La poesia in cinese o simil-cinese (detta kanshi) godette di prestigio precoce e duraturo, in quanto espressione delle classi più alte della società. Invece la poesia in giapponese era detta waka: questa raggiunse solo più tardi la sua piena legittimità, solo dal Periodo Heian condivise con il kanshi la posizione di genere sommo della poesia del Giappone. La parola waka è formata dalle letture sino-giapponesi Wa e Ka dei caratteri cinesi per Yamato, con cui era indicata la regione culla del Giappone, e per Uta, “canto, canzone”. Quindi il waka è la poesia di Yamato, la poesia nella sua lingua autoctona, il giapponese.

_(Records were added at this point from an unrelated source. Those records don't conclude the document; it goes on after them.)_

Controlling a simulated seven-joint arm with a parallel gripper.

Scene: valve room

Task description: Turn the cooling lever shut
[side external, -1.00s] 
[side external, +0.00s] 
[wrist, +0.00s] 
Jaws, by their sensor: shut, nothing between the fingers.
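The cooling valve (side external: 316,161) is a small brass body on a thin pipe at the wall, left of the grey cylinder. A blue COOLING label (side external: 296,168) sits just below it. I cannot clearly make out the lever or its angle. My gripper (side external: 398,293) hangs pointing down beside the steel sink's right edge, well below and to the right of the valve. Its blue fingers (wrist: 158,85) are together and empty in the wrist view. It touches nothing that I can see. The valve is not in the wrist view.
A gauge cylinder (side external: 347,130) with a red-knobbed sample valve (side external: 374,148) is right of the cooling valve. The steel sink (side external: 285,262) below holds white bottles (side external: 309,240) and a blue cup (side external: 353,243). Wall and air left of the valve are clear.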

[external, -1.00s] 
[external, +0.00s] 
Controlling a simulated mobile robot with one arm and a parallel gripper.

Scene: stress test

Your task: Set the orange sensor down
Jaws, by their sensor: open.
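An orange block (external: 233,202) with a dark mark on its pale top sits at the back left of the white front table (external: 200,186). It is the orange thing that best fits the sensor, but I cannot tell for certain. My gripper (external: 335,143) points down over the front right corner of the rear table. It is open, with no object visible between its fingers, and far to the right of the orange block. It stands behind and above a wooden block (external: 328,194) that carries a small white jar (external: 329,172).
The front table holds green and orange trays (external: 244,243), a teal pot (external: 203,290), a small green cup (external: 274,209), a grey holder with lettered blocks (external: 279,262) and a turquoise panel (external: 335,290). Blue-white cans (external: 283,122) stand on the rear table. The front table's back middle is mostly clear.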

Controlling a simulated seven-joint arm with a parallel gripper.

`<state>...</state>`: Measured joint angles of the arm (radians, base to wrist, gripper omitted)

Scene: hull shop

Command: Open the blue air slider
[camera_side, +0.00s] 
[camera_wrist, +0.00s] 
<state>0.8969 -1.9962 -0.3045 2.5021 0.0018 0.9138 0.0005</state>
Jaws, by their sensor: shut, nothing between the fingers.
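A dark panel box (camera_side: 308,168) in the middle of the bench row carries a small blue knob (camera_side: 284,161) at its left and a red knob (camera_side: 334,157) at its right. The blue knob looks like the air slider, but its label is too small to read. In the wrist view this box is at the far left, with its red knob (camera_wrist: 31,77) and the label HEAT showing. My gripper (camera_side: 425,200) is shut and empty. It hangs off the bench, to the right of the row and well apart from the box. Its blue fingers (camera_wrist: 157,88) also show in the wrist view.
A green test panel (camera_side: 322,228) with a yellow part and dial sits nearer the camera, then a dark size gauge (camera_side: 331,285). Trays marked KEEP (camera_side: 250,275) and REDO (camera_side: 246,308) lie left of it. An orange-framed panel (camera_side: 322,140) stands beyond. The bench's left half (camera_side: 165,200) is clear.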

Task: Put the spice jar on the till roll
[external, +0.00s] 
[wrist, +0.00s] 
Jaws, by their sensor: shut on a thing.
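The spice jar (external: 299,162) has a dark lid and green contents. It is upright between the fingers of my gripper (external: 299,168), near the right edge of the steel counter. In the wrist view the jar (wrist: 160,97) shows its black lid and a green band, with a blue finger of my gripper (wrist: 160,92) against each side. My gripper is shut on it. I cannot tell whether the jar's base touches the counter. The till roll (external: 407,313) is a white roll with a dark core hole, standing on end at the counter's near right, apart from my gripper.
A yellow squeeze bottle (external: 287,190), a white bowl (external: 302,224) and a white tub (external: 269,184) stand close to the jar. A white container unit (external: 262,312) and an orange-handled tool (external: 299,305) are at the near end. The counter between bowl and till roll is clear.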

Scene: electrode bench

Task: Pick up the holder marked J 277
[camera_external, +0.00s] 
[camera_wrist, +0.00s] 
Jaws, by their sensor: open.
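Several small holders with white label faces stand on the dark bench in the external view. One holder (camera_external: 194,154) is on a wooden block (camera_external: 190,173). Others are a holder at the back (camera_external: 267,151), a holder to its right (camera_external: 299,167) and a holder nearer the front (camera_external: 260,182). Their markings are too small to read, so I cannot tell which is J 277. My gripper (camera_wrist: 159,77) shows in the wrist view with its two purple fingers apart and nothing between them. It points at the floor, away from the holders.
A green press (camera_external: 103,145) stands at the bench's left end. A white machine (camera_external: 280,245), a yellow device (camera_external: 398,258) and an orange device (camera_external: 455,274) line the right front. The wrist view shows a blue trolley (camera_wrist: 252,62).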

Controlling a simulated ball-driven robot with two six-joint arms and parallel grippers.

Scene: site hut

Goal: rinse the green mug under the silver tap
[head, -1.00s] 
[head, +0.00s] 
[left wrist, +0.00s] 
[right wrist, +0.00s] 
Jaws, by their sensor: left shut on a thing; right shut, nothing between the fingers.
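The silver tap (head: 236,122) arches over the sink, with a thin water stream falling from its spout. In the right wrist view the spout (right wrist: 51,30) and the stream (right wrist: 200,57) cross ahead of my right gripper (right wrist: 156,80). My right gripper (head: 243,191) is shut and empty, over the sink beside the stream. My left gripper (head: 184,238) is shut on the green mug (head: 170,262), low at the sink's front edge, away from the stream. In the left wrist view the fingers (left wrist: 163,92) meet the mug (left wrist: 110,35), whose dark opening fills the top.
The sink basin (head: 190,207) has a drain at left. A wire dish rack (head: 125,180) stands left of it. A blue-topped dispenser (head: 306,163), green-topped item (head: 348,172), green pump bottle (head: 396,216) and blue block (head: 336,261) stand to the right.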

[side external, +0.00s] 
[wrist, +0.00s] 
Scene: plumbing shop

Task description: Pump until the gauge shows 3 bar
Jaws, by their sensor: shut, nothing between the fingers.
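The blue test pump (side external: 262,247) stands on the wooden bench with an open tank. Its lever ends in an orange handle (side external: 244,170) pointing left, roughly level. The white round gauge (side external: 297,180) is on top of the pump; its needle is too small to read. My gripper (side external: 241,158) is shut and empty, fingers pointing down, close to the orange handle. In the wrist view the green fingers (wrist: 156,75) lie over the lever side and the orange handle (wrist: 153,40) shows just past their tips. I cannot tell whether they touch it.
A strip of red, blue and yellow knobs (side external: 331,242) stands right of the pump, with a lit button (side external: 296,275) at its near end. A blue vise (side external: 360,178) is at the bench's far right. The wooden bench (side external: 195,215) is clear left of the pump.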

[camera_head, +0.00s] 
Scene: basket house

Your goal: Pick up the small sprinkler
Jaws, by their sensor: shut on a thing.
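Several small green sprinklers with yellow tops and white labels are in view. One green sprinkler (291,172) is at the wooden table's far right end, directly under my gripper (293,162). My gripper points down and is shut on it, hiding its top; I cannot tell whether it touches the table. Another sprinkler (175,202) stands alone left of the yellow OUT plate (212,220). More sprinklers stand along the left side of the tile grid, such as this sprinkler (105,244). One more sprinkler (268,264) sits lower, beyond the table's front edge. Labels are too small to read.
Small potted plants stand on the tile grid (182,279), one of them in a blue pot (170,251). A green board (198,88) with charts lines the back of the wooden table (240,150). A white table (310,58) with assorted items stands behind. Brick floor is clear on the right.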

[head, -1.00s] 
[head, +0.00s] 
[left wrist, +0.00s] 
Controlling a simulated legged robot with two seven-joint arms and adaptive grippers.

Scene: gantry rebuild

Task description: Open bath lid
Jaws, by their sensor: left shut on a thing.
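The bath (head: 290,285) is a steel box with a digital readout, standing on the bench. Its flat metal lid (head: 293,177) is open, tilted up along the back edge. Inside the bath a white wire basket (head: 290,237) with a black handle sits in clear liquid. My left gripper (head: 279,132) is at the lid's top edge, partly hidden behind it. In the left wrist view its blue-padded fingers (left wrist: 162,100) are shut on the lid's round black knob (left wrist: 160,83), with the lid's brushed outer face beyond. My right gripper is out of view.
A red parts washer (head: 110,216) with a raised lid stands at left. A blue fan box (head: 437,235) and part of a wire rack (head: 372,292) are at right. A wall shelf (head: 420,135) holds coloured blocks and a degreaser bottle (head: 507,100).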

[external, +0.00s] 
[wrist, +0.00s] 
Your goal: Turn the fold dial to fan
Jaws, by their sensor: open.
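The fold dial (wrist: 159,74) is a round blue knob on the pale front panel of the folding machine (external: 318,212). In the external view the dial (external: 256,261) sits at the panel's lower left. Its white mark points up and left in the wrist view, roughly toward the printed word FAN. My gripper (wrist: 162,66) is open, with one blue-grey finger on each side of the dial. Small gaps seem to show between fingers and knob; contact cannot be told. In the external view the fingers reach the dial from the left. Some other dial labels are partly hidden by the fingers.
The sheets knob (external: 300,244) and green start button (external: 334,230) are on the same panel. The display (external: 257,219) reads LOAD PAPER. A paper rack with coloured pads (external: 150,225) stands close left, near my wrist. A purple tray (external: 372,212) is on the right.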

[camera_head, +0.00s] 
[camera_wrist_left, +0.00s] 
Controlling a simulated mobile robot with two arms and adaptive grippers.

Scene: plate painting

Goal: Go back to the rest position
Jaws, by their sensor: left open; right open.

Una produzione di poesia in giapponese esisteva ben prima della introduzione in Giappone della scrittura cinese. Eccone in sommi capi la storia:
• Le poesie giapponesi più antiche sono considerate quelle che compaiono in opere parastoriografiche redatte nel Periodo Nara: il Kojiki (Cronaca di antichi eventi, 712) e il Nihonshoki (Annali del Giappone, 720). Queste poesie sono chiamate kiki kayō e in tutto sono circa 190 esemplari.
• Un’analoga operazione di sedimentazione di poesie orali si ha nei coevi fudoki, rapporti territoriali sulle province, ordinati dalla corte nel 713.
• Anche i libri più antichi del Man’yōshū (Raccolta delle diecimila foglie, antologia completata dopo il 759, il primo grande monumento poetico in giapponese) contengono poesie attribuite a personaggi del passato nonché componimenti anonimi di sapore popolare e rurale.
Il testo giapponese più antico di narrativa è il Kojiki. Questo raccolta parastoriografica fu messa per iscritto quando venne fondata la città di Nara. Prima di Heijōkyō (l’attuale Nara) il Giappone non aveva una capitale: quando un sovrano moriva il suo palazzo veniva raso al suolo in quanto segnato dalla impurità della morte e il sovrano successivo si sceglieva un altro luogo. Invece con Nara il paese trovava definitivamente il suo centro: la città comunicava il messaggio di un nuovo grande inizio. Però Nara fu capitale del Giappone solo dal 710 al 794. Nondimeno il disegno di una capitale stabile si era definitivamente concretizzato e fu ripreso quando venne costruita Heiankyō (l’attuale Kyōto), destinata ad essere la capitale per undici secoli, fino al 1868, quando subentrò Tōkyō, segno di un’altra svolta epocale, l’apertura del Giappone all’Occidente. Ma la costruzione di Nara e la concomitante messa per iscritto delle cronache del Giappone fu un qualcosa che noi occidentali del XXI secolo non possiamo del tutto capire. Come la nuova capitale voleva riorganizzare lo spazio, così la narrativa voleva riorganizzare il tempo. Controllare la forza della parola scritta (narrazione storica con qualche poesia) contro la tradizione orale significava avere il potere sulla storia. Raveri: “Scrivere permetteva di rielaborare selettivamente il passato, di fissare la memoria di certi eventi e renderli paradigmatici – come anche di negarli e sancirne l’oblio – per costruire il senso di una identità nuova per il futuro”.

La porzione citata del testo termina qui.